Stated goal
Please give the listing again, word for word, with nothing left out.

Supplied material
****************

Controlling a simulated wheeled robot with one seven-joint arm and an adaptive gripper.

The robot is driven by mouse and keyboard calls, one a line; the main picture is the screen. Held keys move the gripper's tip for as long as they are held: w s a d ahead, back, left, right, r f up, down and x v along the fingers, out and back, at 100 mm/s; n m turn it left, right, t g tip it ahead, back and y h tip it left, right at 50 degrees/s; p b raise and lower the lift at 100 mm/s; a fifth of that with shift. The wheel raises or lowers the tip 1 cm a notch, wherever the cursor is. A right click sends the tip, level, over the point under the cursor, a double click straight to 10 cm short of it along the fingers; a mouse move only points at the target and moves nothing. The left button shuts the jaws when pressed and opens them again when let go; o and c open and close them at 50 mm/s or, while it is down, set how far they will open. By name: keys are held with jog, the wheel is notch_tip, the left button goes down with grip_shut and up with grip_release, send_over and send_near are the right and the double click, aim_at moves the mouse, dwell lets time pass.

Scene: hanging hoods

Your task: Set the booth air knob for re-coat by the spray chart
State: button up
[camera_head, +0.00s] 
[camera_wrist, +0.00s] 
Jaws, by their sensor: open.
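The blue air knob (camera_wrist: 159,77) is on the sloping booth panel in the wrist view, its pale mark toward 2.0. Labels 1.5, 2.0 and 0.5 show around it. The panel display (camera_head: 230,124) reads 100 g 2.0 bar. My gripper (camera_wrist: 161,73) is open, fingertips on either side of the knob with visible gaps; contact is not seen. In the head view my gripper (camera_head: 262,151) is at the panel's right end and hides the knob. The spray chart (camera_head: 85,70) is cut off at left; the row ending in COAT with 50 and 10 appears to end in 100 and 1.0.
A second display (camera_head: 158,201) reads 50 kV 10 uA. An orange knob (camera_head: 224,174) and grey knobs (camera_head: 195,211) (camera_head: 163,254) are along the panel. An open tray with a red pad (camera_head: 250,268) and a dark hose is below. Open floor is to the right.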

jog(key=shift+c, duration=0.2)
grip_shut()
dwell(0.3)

****************

Answer to this problem
Controlling a simulated wheeled robot with one seven-joint arm and an adaptive gripper.

The robot is driven by mouse and keyboard calls, one a line; the main picture is the screen. Held keys move the gripper's tip for as long as they are held: w s a d ahead, back, left, right, r f up, down and x v along the fingers, out and back, at 100 mm/s; n m turn it left, right, t g tip it ahead, back and y h tip it left, right at 50 degrees/s; p b raise and lower the lift at 100 mm/s; a fifth of that with shift. The wheel raises or lowers the tip 1 cm a notch, wherever the cursor is. A right click sends the tip, level, over the point under the cursor, a double click straight to 10 cm short of it along the fingers; a mouse move only points at the target and moves nothing. The left button shuts the jaws when pressed and opens them again when let go; o and c open and close them at 50 mm/s or, while it is down, set how far they will open. By name: keys are held with jog, the wheel is notch_tip, the left button goes down with grip_shut and up with grip_release, send_over and send_near are the right and the double click, aim_at moves the mouse, dwell lets time pass.

Scene: hanging hoods

Your task: Set the booth air knob for re-coat by the spray chart
State: button up
[camera_head, +0.00s] 
[camera_wrist, +0.00s] 
Jaws, by their sensor: open.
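The blue air knob (camera_wrist: 159,77) is on the sloping booth panel in the wrist view, its pale mark toward 2.0. Labels 1.5, 2.0 and 0.5 show around it. The panel display (camera_head: 230,124) reads 100 g 2.0 bar. My gripper (camera_wrist: 161,73) is open, fingertips on either side of the knob with visible gaps; contact is not seen. In the head view my gripper (camera_head: 262,151) is at the panel's right end and hides the knob. The spray chart (camera_head: 85,70) is cut off at left; the row ending in COAT with 50 and 10 appears to end in 100 and 1.0.
A second display (camera_head: 158,201) reads 50 kV 10 uA. An orange knob (camera_head: 224,174) and grey knobs (camera_head: 195,211) (camera_head: 163,254) are along the panel. An open tray with a red pad (camera_head: 250,268) and a dark hose is below. Open floor is to the right.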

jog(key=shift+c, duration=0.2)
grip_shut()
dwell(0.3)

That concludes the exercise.